"""

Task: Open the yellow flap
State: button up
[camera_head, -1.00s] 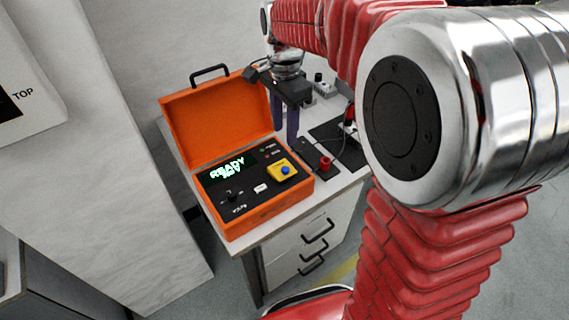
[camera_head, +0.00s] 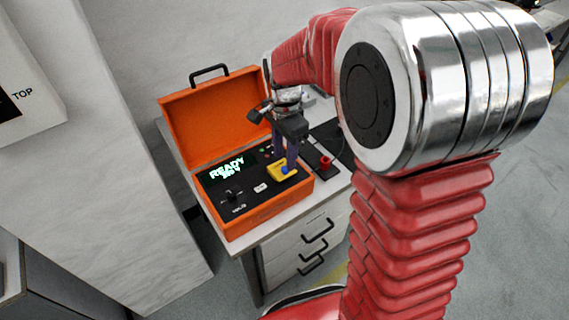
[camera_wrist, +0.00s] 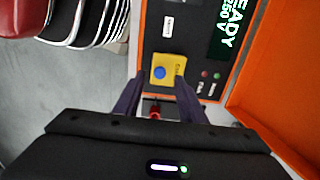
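The yellow flap (camera_head: 277,175) lies on the dark panel of the open orange case (camera_head: 258,212), with a round blue part on it. In the wrist view the yellow flap (camera_wrist: 172,62) is a square, and the blue disc sits near one corner. My gripper (camera_head: 288,164) is above the panel at the flap, its purple fingers pointing down and partly covering it in the head view. In the wrist view my gripper (camera_wrist: 159,80) is open, with one finger on either side of the flap's near part. I cannot tell whether the fingertips touch it.
The case's raised orange lid (camera_head: 215,118) stands behind the panel. A lit display (camera_head: 226,170) reads READY, with a black knob (camera_head: 231,195) and a white switch (camera_head: 260,187) nearby. A red cylinder (camera_head: 325,163) stands on the bench right of the case.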

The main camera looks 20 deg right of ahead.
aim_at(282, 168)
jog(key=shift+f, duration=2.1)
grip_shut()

"""

Make an exact copy of the listing above. Do not include the pictures.

Task: Open the yellow flap
State: button up
[camera_head, -1.00s] 
[camera_head, +0.00s] 
[camera_wrist, +0.00s] 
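The yellow flap (camera_head: 277,175) lies on the dark panel of the open orange case (camera_head: 258,212), with a round blue part on it. In the wrist view the yellow flap (camera_wrist: 172,62) is a square, and the blue disc sits near one corner. My gripper (camera_head: 288,164) is above the panel at the flap, its purple fingers pointing down and partly covering it in the head view. In the wrist view my gripper (camera_wrist: 159,80) is open, with one finger on either side of the flap's near part. I cannot tell whether the fingertips touch it.
The case's raised orange lid (camera_head: 215,118) stands behind the panel. A lit display (camera_head: 226,170) reads READY, with a black knob (camera_head: 231,195) and a white switch (camera_head: 260,187) nearby. A red cylinder (camera_head: 325,163) stands on the bench right of the case.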

The main camera looks 20 deg right of ahead.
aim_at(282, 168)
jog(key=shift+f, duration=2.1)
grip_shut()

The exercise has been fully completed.